Jane Austen, ninguneando el prototipo, fue pionera en un montón de cosas. Por volver a Emma, es la primera novela protagonizada por una chica que hace lo que realmente le da la gana… porque, como bien recalcan la narradora y otros personajes, las circunstancias económicas se lo permiten. Nadie exploró como ella —económica, social, psicológicamente— el mercado matrimonial ni los terribles compromisos que este suponía para una mujer que reclamase una identidad y una independencia: el peso del ridículo, de la infelicidad, de la anulación, de la pobreza (en la adaptación cinematográfica de Ang Lee de Juicio y sentimiento hay una alusión al precio de los filetes que no está en la novela pero que demuestra un magnífico entendimiento de ella); y propuso, siempre en oposición al fatalismo romántico, posibilidades para alcanzar, en este siniestro panorama, la armonía. Muchas de sus novelas pueden ser leídas como comedias de los errores: lo son. Pero incluyen una cláusula novedosa: el derecho de las mujeres a equivocarse y a merecer una segunda oportunidad, privilegio hasta entonces reservado a los hombres.

Cuando, después de comprender que jamás se casará con el inútil heredero a la par que cazafortunas Willoughby, Marianne Dashwood enferma, no se trata de un vulgar vahído de heroína de novela romántica. Enferma de verdad. Está realmente a punto de morirse.
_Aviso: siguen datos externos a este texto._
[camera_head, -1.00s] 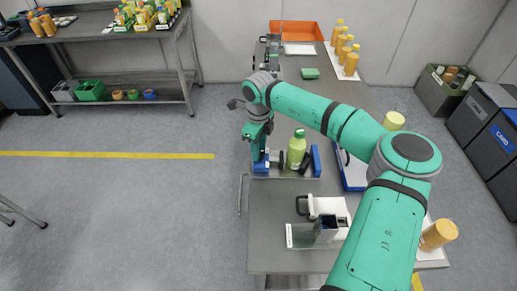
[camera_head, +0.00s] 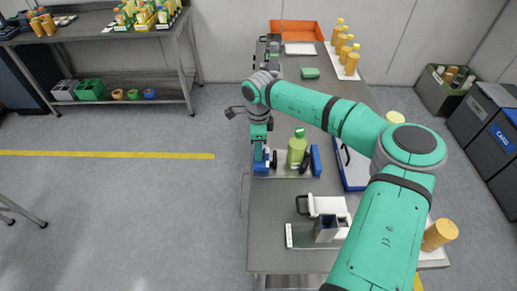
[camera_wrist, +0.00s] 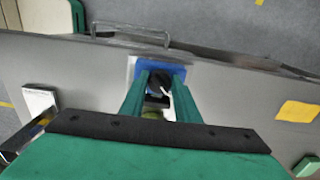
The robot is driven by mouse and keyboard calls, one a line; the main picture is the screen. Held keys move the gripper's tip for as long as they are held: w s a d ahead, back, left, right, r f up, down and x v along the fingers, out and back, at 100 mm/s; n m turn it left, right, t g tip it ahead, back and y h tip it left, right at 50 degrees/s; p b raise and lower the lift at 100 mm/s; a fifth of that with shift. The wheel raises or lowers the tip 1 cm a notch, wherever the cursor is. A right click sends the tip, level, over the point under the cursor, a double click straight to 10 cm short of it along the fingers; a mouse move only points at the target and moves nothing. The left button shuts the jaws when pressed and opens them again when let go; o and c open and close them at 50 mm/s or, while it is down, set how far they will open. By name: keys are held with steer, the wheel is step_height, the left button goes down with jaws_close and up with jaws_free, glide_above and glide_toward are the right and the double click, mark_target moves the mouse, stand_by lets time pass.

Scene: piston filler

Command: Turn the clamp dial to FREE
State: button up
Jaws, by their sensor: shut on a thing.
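The clamp dial (camera_wrist: 158,82) is a small dark knob on a blue block (camera_wrist: 150,68) at the table's edge in the wrist view. My gripper (camera_wrist: 158,100) reaches down over it with its two green fingers on either side, shut on the dial. In the head view my gripper (camera_head: 261,155) points down at the blue clamp block (camera_head: 262,168). A green bottle (camera_head: 297,150) stands upright just right of it, with a second blue block (camera_head: 315,160) beyond. The dial's markings cannot be read, and its face is partly hidden by the fingers.
A white device with a black handle (camera_head: 325,206) stands nearer on the table (camera_head: 275,225). A blue-edged tray (camera_head: 352,172) lies to the right, partly behind my arm. An orange tray (camera_head: 298,30) and several orange bottles (camera_head: 347,45) are at the far end.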

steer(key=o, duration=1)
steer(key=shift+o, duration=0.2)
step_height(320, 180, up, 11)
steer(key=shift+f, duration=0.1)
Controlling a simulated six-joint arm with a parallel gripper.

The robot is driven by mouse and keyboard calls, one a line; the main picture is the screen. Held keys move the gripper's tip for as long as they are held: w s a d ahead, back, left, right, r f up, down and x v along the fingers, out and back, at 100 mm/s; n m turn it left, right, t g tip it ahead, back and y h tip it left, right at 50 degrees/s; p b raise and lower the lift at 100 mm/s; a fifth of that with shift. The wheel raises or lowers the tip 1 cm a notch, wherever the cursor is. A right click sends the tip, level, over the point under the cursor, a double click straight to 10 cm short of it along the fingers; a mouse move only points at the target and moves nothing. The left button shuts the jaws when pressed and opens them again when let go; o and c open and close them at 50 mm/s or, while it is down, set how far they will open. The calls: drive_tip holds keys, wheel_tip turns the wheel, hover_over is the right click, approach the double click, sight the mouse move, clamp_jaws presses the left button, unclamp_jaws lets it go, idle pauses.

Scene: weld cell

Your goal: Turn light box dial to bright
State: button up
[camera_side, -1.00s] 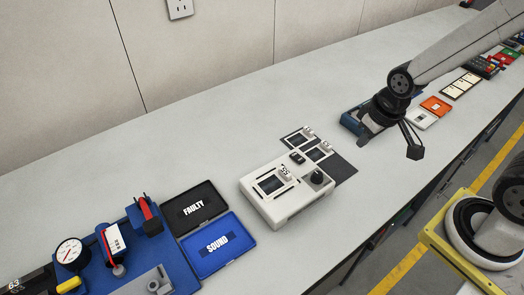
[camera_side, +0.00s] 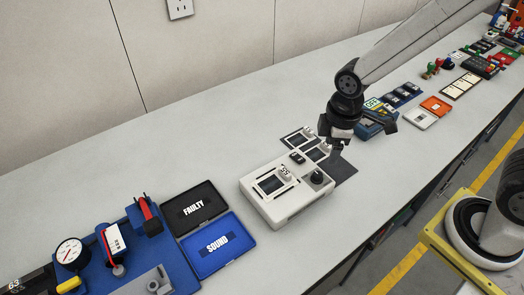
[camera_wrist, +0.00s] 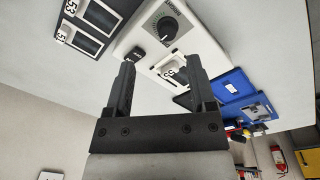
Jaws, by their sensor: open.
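The light box (camera_side: 284,206) is a white case on the bench, mid-view in the side view, with a dark screen area on top. Its black round dial (camera_side: 317,177) is at the box's right end. In the wrist view the dial (camera_wrist: 166,29) shows at the top, with a ring of marks around it; its setting is too small to read. My gripper (camera_side: 333,147) is above and just behind the box's right end, apart from the dial. In the wrist view its two dark fingers (camera_wrist: 158,78) are spread with nothing between them.
A dark mat with small numbered plates (camera_wrist: 85,27) lies beside the box. Black FAULTY (camera_side: 194,208) and blue SOUND (camera_side: 217,244) trays lie to the left, beside a blue gauge fixture (camera_side: 150,262). A blue device (camera_side: 377,122) stands right of my gripper. The bench front is clear.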

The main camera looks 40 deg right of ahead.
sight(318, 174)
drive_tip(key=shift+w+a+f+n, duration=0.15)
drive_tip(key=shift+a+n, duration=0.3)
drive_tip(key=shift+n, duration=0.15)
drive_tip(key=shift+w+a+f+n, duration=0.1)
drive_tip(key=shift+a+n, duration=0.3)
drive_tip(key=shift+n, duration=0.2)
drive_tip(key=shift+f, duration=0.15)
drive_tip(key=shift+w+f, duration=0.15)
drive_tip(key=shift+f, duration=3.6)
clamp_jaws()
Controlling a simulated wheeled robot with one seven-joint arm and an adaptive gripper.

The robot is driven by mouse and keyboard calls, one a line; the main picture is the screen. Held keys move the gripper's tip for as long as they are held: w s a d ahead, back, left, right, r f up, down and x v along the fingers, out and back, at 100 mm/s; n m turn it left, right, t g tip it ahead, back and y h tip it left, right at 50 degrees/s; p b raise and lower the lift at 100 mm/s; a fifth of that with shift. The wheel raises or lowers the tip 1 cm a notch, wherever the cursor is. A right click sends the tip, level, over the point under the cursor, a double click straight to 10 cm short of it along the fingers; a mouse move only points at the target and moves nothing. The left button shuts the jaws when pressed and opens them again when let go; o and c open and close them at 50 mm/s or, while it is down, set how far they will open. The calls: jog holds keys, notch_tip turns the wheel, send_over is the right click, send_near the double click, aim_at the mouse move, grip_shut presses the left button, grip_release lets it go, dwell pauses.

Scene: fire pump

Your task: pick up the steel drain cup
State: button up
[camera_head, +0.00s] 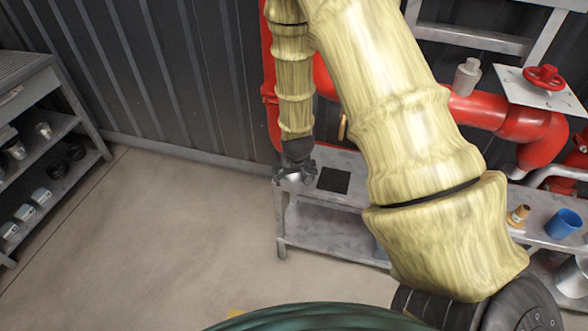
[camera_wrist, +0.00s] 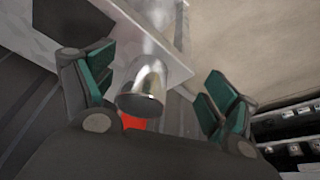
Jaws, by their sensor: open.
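The steel drain cup (camera_wrist: 143,85) is a shiny, tapered metal cup near the corner of the grey bench (camera_wrist: 118,66). In the wrist view it lies between the two green-padded fingers of my gripper (camera_wrist: 158,88), which is open. Gaps show on both sides of the cup, and neither pad appears to touch it. In the head view my gripper (camera_head: 296,174) is over the left end of the bench (camera_head: 310,225), and a small shiny patch beneath it is too small to make out.
A dark square (camera_head: 334,180) lies on the bench just right of my gripper. Red pipes (camera_head: 485,112) run behind. A brass fitting (camera_head: 518,215) and a blue cup (camera_head: 563,223) stand farther right. A grey shelf unit (camera_head: 45,135) is at left, with open floor between.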

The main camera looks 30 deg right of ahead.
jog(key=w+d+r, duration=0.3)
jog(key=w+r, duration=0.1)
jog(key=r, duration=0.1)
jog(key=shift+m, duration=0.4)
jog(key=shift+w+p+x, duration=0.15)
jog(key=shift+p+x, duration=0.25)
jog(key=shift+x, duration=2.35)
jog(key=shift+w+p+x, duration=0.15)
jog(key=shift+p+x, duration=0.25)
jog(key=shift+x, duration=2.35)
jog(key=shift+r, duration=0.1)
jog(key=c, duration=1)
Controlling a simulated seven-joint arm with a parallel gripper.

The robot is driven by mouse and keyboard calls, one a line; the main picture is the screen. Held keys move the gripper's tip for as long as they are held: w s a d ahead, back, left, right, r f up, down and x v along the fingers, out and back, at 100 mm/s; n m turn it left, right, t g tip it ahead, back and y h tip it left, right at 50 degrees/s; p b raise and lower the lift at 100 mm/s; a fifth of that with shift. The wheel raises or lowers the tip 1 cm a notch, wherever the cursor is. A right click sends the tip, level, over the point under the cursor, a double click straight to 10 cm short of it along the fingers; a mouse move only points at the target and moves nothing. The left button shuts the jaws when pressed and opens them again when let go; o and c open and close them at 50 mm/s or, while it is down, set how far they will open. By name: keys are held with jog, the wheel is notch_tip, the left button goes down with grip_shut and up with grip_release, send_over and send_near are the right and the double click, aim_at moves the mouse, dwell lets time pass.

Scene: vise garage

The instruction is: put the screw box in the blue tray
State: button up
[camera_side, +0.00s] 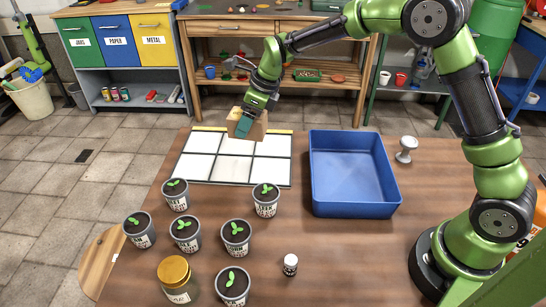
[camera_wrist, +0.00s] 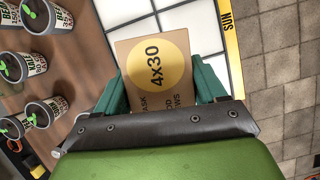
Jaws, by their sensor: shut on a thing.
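My gripper (camera_side: 244,126) is shut on the screw box (camera_side: 257,131), a brown cardboard box. In the wrist view the screw box (camera_wrist: 158,72) shows a yellow round label reading "4x30" between the two green fingers of my gripper (camera_wrist: 160,85). In the side view the box is over the far part of the white panelled board, near its yellow edge; I cannot tell exactly how high it is held. The blue tray (camera_side: 352,205) stands on the table to the right of the board and looks empty.
The white board (camera_side: 205,168) lies on the table left of the tray. Several potted seedlings (camera_side: 236,236) stand in front of it. A yellow-lidded jar (camera_side: 175,272) and a small bottle (camera_side: 290,263) are near the front. A grey knob-like object (camera_side: 406,147) stands right of the tray.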

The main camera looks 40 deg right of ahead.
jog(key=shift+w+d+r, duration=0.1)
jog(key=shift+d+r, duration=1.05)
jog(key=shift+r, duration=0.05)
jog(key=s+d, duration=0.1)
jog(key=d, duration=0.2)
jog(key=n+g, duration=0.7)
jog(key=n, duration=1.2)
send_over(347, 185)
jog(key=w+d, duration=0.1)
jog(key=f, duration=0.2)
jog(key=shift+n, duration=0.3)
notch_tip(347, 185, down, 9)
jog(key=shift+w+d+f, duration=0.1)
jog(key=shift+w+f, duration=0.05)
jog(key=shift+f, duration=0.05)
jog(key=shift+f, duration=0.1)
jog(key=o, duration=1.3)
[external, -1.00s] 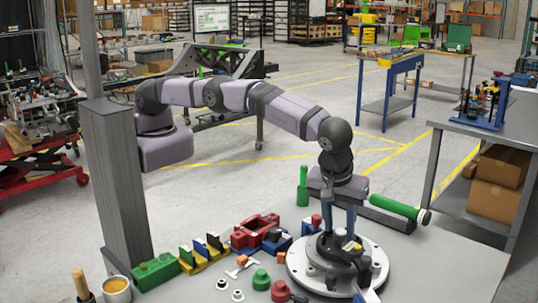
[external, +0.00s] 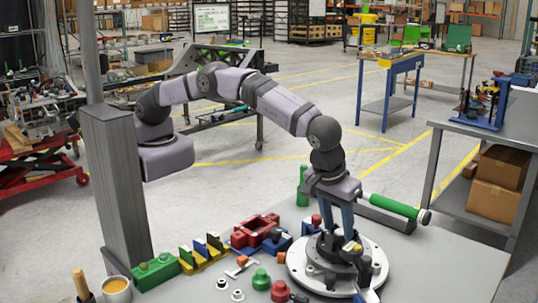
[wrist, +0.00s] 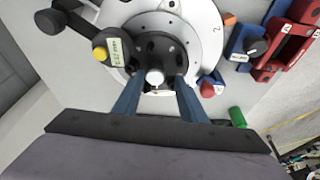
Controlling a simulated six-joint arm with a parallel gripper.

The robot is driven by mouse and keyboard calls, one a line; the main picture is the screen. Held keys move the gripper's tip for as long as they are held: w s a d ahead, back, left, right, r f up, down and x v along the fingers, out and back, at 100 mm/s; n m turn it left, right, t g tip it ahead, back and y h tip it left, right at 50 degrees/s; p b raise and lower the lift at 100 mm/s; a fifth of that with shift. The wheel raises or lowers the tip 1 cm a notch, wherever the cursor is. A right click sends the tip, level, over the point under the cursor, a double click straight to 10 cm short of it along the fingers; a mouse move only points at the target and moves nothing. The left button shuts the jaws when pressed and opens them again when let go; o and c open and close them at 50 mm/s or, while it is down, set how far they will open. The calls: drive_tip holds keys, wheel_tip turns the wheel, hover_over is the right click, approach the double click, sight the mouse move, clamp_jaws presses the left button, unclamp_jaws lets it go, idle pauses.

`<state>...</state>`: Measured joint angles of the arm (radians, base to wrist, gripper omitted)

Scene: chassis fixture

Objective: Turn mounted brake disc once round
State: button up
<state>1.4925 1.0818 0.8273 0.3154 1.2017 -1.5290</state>
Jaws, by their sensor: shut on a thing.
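The mounted brake disc (external: 297,264) is a broad pale grey plate with holes and a dark raised hub, lying flat on the table. In the wrist view the brake disc (wrist: 206,22) fills the top middle, with its dark hub (wrist: 165,47) showing round bolt heads and a pale centre stud. My gripper (external: 335,233) reaches down onto the hub from above, tilted. In the wrist view its two blue fingers (wrist: 156,86) straddle the hub and are shut on it. The exact contact at the fingertips is partly hidden.
A dark caliper-like part with a yellow cap (wrist: 101,54) sits over the disc's edge. Red (external: 255,228) and blue blocks stand close behind left. A green-handled tool (external: 390,206) lies behind right. Several small parts lie left. The table at front right is clear.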

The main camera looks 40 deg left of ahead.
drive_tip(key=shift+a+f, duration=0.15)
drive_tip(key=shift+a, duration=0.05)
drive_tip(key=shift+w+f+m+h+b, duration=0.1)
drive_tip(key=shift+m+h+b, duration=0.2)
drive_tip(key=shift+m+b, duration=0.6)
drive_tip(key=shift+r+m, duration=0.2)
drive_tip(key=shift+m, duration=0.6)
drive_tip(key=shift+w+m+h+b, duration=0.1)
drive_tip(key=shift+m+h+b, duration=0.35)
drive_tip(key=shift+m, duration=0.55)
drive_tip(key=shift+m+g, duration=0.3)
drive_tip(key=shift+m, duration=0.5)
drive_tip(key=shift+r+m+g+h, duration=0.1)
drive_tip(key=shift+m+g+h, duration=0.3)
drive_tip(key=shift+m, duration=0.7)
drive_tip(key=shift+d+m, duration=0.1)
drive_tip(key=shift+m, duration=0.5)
Jane Austen trató también cómo el terror a la pobreza, desnudo o vestido con los más dignos disfraces, mueve la conducta humana y cómo, en uno de esos movimientos, conduce directamente a la patología y a la muerte. Las desnotadas «pequeñas cosas» no están en sus novelas mitificadas, pero sí complicadas: en ellas también resuena la nota perturbadora de la gravedad.